On the overall development of drones, another important factor to consider is how we employ the warhead. It is only a matter of time before we look at options such as the replacement of Javelin—I was a Javelin platoon commander when I was in the Army—which has a two-stage warhead, with the first stage penetrating the armour and the second stage going inside the vehicle, exploding and detonating to kill the crew. The application of something like a two-stage warhead to an FPV drone is going to become an increasingly potent threat. It will be interesting to see at what point that emerges on the battlefield.

At tier 3—a level up—we have those platforms that are firmly considered to be survivable. The entry into service of Protector RG mark 1, replacing Reaper, illustrates how the Royal Air Force is moving further into the world of uncrewed air systems. With a ceiling of 40,000 feet and a mission endurance in excess of 30 hours, it marks the next evolution in our drone capability. With an ongoing project to enable it with the low-collateral Brimstone 3, it will be a potent weapons delivery platform, although that project is currently rated at amber.

Indeed, the introduction of remotely piloted aircraft systems—RPAS—as its own stream within RAF pilot training illustrates the complexity of how drones will be used going forwards. We have already seen the SDR outline the desire to introduce a hybrid carrier air wing, with crewed and uncrewed platforms operating alongside one another from our carrier strike group.

That leads us into the category of exquisite capability. The elephant in the room is GCAP—the global combat air programme—a trilateral endeavour with Italy and Japan that aims to deliver a sixth-generation fighter by 2035. I do not wish to derail the debate by talking about the merits and pitfalls of sixth-generation fighters, and whether by the time they arrive we will still need or want an exquisite capability, given how precious we are already about our fifth-generation F-35s, but there is a key issue with the platform as an exquisite capability.

The intention of GCAP is not to have massed squadrons of fighters flying into dogfights over Russia. Those days are long gone; in future, we should expect most, if not all, engagements to take place beyond visual range. Any near-peer conflict will involve formidable air defence that will render the low-level bombing runs of yesteryear the stuff of Hollywood. No, the intention is to operate GCAP as a system of systems: a crewed platform where the pilot is less of a pilot and more an integrated part of the system—effectively, a weapons platform operator co-ordinating the battle space—and where the uncrewed autonomous collaborative platforms, or loyal wingmen, operate as a squadron and conduct the task as an attritable but very expensive asset that can complete the mission without risk to aircrew, impervious to being disabled by ECM, and operating networked to GCAP itself.

The RAF’s autonomous collaborative platform strategy aims to have ACP as an integral part of the RAF force structure by 2030, and we have started to see that being rolled out in recent weeks.
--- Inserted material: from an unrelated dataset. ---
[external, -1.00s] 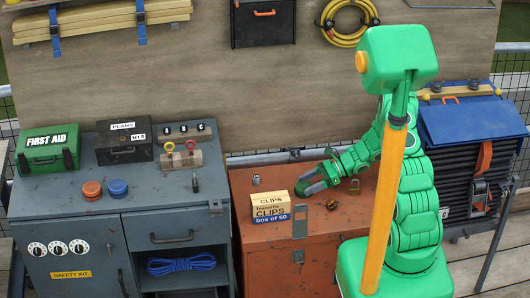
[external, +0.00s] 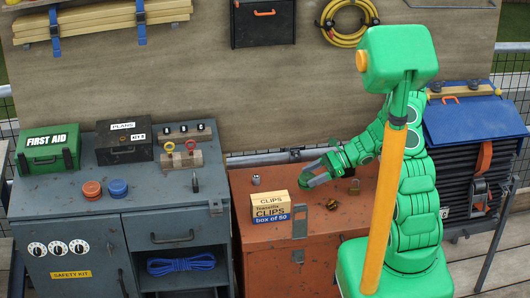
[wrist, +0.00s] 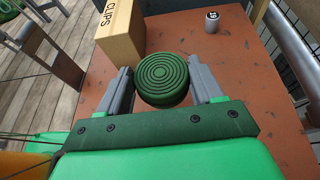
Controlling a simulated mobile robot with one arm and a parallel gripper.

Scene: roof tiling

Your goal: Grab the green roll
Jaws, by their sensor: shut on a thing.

This is a concept that I do not believe we can fully afford. The National Infrastructure and Service Transformation Authority already has the future combat air system rated at red—that is not just GCAP but the ACP strategy that accompanies it. It would be one thing to achieve an ACP capability, and another to develop and deliver a sixth-generation fighter, whether on time or decades late, but to deliver both seems fanciful based on the Ministry of Defence’s procurement track record.

In a world where the infantry are still using armoured vehicles that came into service the same year the Beatles released their debut single—closer to the end of the first world war than to today—with no current plans to replace them, I cannot envisage a situation where we have a sovereign fighter jet that ranks as the best in the world and a squadron of drone fighters operating alongside it. We urgently need to start managing our expectation.

The Government talk a good game on RPAS but, for all the talk of increasing the defence budget, our drone strategy looks an incoherent mess. I am sure the Minister will set me straight on whether that is accurate. We are pouring money into exquisite capability while watching the war in Ukraine spiral-develop capability that we have no idea how to use in the last 100 yards. The pace of technological change that is driving the evolution of the threat environment is such that unless we leverage the spiral development capability that already exists here, coupled with the expertise that now exists in Ukraine, British forces will be left behind.